Day 25 – October 12
Woke up at 6 am. We were leaving Pokhara. As if they were saying goodbye, the mountains were again looming in the distance.
The bus ride was pure luxury – compared to our experience a week ago. We were descending from the Himalayan foothills (Pokhara being at 800 m) down to the flats that form Nepal’s south (with altitudes under 200 m).
At first, the road was winding and twisting like the rivers creating this terrain. Drivers overtaking others didn’t mind the limited visibility. Just honk while passing and whoever might come on the opposite side will do his best to avoid you.
We finally got to lower areas. And then we saw it: the elusive Nepali straight road – the first we encountered here thus far. The bus managed to accelerate to a staggering 68 kmph. Engine roaring, windows vibrating, bodywork trembling like a China cabinet during an earthquake. I guess neither the bus not the road allowed for a higher speed.
After 150 km and 5 hours on the road, we arrived in the village of Sauraha. Sitting on the banks of the Rapti river, Sauraha is the main access point to Chitwan National Park.
Yet we didn’t care at all about any national parks, at least for now. It was noon and we were sitting in an oven, baking under the sun. The temperature outside was thirty something degrees, in the shade… what shade?
The bus left us someplace in the middle of nowhere. Just empty fields all around us. And, of course, lots of jeeps and vans, ready to take us to our destination, for a moderate fee. We preferred to walk.
“Taxi, sir. Taxi, sir.”
“No, thank you.”
“Is very hot. Long way. Taxi!”
We were the only ones to walk. Would have been a little weird, walking in this heat, at noon, in the middle of nowhere, if not for my GPS telling me our destination was a mere 500 m away.
We reached our hotel. Waited a couple of minutes in the sauna they referred to as reception. Sweat was dripping down my forehead while filling in the check in forms. Had lunch in the hotel’s restaurant, since that involved the least amount of walking outside. Ate while having a fan pointed straight towards me, at full power. Yet the constant stream of air only managed to annoy me by its inability to keep me cool.
Finished lunch fast and went with excitement to our room. Finally, the moment we’ve been waiting for. Locked the door, pulled the curtains and sprawled on the bed. And then we turned the AC on, full power. Blessed be thy cold air!

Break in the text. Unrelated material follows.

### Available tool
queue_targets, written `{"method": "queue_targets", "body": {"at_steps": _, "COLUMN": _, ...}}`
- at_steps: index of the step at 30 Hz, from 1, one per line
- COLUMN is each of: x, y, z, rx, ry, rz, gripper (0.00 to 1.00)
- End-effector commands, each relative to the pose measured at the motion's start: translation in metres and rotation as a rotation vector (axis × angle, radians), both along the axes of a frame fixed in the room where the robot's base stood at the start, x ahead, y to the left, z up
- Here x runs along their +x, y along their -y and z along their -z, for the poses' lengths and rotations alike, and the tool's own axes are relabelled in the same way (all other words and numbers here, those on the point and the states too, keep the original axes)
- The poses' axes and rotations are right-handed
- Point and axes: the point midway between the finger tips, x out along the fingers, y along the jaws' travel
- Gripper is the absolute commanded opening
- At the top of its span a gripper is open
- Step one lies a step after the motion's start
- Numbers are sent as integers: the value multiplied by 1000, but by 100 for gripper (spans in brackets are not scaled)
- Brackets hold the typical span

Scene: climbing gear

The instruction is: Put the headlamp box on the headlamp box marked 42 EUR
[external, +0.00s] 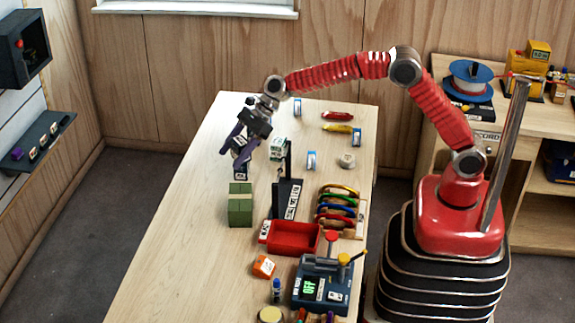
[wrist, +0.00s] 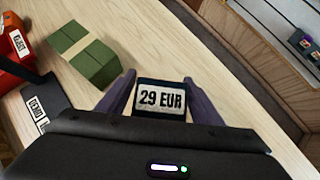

Zapping through the channels in the evening, came across the football match between Romania and Hungary. As expected from these two great teams, the most entertaining thing was how the English commentator pronounced Romanian names.
Day 25 – October 13
Sat indoor for most of the day. AC on. Curtains pulled to block out the sun. Unfortunately, we had to get out of the safety of our room around noon. We were hungry.
Went again outside at sunset. Weather much more manageable. Enjoyed the view over the Rapti river and the jungle south of it.
After a month of speaking English in Nepal, you end up making simple sentences, using mostly single syllable words. While it doesn’t become a problem, it’s still a little annoying, frustrating, funny. Tonight, we had a weird conversation with a waiter after he brought us the bill.
“Thank you”, I said while taking the bill.
Then he kept sitting there, next to us. It was creepy, so Andreea tried to make small talk, while I was sorting through the stack of Nepali bills.
“How do you say ‘thank you’ in your language?”
“Yes, thank you”
“No, how do YOU say ‘thank you’ in YOUR language?”
“Oh, yes, yes.. Language”
This wasn’t going anywhere. The waiter as well.
“What’s your name?” Andreea tried a different approach.
“No, what is your NAME?”
“And how old are you?”
“No, how old, age?”
“Ah, 18, sir” and continued sitting there, waiting for us to pay, with a look of mixed politeness, puzzlement and simplemindedness.